Seek out every line containing the word "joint", and copy each.

** START Supplied records **

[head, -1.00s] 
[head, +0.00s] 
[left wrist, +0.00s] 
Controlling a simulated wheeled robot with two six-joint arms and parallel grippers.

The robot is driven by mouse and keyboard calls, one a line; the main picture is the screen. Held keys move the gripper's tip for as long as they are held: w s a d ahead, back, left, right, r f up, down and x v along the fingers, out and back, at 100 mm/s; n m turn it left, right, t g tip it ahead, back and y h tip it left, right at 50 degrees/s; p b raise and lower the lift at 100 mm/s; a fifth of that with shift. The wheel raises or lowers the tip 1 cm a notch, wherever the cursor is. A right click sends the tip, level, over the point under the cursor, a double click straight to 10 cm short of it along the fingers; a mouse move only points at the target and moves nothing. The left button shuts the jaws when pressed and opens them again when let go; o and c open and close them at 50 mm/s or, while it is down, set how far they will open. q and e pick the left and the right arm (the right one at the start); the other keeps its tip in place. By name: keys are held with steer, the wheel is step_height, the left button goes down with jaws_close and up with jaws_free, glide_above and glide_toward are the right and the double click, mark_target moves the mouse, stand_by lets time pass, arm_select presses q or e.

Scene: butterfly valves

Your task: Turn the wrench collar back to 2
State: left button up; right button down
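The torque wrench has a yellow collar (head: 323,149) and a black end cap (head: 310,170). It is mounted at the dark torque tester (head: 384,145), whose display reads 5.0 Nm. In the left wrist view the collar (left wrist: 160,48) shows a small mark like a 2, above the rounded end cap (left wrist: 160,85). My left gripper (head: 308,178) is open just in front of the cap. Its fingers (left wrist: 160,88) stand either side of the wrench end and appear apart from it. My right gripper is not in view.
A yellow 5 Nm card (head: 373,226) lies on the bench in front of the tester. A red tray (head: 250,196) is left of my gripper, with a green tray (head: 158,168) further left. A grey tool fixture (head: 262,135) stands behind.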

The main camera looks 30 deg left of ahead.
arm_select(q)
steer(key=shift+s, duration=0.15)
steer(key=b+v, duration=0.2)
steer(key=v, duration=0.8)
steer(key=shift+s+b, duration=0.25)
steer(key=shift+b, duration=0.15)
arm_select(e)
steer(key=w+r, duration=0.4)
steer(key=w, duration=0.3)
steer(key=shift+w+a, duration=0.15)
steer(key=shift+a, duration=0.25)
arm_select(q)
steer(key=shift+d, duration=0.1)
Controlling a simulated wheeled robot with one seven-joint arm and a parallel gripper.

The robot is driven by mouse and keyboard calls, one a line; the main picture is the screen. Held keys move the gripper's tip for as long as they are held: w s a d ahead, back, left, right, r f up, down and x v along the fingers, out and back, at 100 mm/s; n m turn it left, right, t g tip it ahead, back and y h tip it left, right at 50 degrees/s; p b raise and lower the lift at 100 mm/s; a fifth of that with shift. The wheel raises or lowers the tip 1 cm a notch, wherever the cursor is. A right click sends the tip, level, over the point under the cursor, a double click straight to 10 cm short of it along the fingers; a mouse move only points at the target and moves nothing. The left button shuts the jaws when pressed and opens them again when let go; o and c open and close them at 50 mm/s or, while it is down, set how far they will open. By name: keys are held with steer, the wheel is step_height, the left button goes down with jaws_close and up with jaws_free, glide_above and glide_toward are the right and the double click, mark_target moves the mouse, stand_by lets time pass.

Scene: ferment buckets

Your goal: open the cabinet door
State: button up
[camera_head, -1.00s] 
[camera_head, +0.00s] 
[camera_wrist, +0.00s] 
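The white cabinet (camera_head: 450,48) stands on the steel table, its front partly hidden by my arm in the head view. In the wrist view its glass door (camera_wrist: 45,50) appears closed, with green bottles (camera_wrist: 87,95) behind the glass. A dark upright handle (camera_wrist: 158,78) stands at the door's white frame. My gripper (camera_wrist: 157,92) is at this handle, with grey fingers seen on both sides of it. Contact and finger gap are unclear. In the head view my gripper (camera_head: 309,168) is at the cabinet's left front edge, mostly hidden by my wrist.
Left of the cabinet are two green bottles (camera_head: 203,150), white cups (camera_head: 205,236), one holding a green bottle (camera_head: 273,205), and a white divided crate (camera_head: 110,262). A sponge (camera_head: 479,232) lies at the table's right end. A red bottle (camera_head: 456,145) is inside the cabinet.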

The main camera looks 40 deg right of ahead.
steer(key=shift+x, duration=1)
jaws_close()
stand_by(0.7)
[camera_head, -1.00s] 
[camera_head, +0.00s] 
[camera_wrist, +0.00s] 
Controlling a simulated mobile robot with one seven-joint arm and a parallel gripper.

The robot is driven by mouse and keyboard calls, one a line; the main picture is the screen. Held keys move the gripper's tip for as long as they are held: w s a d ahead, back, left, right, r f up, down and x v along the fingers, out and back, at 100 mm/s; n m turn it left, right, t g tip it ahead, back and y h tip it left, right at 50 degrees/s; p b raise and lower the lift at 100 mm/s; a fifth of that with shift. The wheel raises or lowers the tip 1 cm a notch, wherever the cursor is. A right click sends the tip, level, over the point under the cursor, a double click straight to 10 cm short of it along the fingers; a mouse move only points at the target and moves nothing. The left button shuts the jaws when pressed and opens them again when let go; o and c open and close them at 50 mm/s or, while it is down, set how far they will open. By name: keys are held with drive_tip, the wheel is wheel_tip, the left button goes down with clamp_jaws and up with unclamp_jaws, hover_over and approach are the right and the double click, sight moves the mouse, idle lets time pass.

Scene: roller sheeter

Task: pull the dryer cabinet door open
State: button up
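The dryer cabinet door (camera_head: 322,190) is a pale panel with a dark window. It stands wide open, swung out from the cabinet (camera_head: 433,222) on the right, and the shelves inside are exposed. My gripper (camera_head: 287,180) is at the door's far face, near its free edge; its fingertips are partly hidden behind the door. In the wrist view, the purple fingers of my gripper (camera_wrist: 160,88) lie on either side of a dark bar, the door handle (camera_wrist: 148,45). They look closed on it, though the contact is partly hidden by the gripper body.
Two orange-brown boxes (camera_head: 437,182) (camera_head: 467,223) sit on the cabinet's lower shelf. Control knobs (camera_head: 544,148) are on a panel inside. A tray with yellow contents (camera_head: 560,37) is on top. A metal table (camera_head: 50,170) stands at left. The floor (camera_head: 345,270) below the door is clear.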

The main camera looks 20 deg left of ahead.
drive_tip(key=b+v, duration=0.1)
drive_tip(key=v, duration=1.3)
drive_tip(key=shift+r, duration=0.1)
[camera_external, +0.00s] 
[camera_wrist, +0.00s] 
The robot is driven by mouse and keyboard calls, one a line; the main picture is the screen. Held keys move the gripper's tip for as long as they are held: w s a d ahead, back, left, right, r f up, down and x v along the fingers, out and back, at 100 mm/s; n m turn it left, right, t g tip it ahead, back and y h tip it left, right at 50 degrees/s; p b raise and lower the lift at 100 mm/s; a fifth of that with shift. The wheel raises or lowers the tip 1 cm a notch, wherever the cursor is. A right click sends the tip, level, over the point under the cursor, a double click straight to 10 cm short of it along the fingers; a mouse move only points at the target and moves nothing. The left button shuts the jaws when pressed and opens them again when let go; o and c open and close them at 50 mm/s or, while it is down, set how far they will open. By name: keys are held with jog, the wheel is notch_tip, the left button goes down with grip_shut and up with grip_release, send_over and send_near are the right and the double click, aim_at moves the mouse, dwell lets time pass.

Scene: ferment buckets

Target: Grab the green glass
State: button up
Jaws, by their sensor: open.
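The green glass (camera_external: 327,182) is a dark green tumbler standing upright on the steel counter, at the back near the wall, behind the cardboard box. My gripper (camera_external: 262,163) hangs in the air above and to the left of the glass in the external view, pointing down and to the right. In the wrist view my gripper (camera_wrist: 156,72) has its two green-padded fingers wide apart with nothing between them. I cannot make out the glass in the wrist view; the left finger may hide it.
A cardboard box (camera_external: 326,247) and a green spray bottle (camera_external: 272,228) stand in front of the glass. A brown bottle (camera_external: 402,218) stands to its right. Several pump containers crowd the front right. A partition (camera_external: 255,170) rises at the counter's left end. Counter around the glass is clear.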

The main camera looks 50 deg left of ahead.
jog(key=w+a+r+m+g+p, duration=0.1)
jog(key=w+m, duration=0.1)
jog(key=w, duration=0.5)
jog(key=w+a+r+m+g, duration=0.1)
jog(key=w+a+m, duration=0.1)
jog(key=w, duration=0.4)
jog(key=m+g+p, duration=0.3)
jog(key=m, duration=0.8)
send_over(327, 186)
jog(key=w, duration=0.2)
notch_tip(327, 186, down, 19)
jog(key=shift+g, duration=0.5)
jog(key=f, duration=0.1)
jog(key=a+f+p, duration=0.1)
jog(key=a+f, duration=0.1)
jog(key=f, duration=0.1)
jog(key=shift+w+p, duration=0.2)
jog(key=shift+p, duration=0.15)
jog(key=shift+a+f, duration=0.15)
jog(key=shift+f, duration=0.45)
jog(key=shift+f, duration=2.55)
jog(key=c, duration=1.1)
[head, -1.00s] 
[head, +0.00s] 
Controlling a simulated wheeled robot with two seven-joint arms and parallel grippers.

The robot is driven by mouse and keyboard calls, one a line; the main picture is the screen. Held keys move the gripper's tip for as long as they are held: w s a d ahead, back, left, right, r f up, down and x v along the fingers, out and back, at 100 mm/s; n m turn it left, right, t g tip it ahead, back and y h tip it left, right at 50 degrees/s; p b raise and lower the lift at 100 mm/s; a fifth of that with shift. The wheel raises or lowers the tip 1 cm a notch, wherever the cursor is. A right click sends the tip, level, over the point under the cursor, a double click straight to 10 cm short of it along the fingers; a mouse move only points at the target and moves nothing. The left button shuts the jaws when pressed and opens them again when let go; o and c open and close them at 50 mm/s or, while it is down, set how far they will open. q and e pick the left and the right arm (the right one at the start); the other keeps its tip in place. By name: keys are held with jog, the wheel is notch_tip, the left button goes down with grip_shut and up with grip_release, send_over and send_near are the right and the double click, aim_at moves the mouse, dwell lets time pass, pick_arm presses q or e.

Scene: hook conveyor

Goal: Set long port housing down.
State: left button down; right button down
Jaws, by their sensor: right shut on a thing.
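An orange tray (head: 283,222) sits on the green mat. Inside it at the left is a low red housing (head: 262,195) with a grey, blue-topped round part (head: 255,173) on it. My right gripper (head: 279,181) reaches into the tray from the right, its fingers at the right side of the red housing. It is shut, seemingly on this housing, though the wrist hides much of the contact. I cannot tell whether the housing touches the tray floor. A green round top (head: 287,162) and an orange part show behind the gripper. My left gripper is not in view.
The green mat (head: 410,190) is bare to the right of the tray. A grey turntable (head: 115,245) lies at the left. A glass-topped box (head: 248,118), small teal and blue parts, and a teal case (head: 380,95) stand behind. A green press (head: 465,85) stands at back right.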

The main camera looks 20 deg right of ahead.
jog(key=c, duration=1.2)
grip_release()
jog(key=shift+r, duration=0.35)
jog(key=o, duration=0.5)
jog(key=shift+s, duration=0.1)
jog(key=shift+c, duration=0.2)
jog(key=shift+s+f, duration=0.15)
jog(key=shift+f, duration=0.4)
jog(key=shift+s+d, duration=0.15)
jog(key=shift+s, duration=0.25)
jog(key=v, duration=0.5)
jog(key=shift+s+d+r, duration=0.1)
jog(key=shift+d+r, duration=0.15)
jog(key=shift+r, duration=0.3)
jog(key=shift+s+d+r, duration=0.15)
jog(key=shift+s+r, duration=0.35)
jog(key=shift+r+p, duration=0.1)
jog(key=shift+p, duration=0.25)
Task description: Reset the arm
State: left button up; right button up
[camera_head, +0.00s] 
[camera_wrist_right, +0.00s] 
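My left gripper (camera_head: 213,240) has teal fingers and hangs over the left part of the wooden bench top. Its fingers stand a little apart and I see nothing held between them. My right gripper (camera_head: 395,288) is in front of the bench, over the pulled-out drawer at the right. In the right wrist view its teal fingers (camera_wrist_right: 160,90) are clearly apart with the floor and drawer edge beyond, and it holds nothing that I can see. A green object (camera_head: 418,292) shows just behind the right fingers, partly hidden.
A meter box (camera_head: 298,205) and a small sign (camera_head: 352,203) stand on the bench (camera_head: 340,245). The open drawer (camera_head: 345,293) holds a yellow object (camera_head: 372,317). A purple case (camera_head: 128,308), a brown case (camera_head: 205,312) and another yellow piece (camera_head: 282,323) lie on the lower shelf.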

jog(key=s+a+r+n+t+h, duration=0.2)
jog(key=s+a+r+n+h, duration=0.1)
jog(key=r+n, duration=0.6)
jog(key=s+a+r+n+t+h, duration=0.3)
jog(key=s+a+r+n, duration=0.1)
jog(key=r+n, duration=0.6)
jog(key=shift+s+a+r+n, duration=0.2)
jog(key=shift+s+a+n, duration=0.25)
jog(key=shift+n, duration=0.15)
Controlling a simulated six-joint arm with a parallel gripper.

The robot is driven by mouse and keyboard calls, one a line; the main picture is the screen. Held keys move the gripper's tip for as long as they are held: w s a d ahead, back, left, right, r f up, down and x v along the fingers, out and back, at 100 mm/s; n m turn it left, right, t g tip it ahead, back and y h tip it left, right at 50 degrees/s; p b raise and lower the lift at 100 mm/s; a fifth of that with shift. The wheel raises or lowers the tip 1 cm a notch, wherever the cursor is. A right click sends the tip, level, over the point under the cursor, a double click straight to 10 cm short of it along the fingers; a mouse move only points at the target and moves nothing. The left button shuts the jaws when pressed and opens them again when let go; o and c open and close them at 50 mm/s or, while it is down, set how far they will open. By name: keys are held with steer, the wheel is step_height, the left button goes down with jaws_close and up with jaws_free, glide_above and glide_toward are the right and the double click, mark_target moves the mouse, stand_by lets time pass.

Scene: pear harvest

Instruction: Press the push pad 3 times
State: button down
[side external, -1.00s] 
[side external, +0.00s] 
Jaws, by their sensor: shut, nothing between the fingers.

** END Supplied records **

- **The output**:
Controlling a simulated wheeled robot with two six-joint arms and parallel grippers.
Controlling a simulated wheeled robot with one seven-joint arm and a parallel gripper.
Controlling a simulated mobile robot with one seven-joint arm and a parallel gripper.
Controlling a simulated wheeled robot with two seven-joint arms and parallel grippers.
Controlling a simulated six-joint arm with a parallel gripper.

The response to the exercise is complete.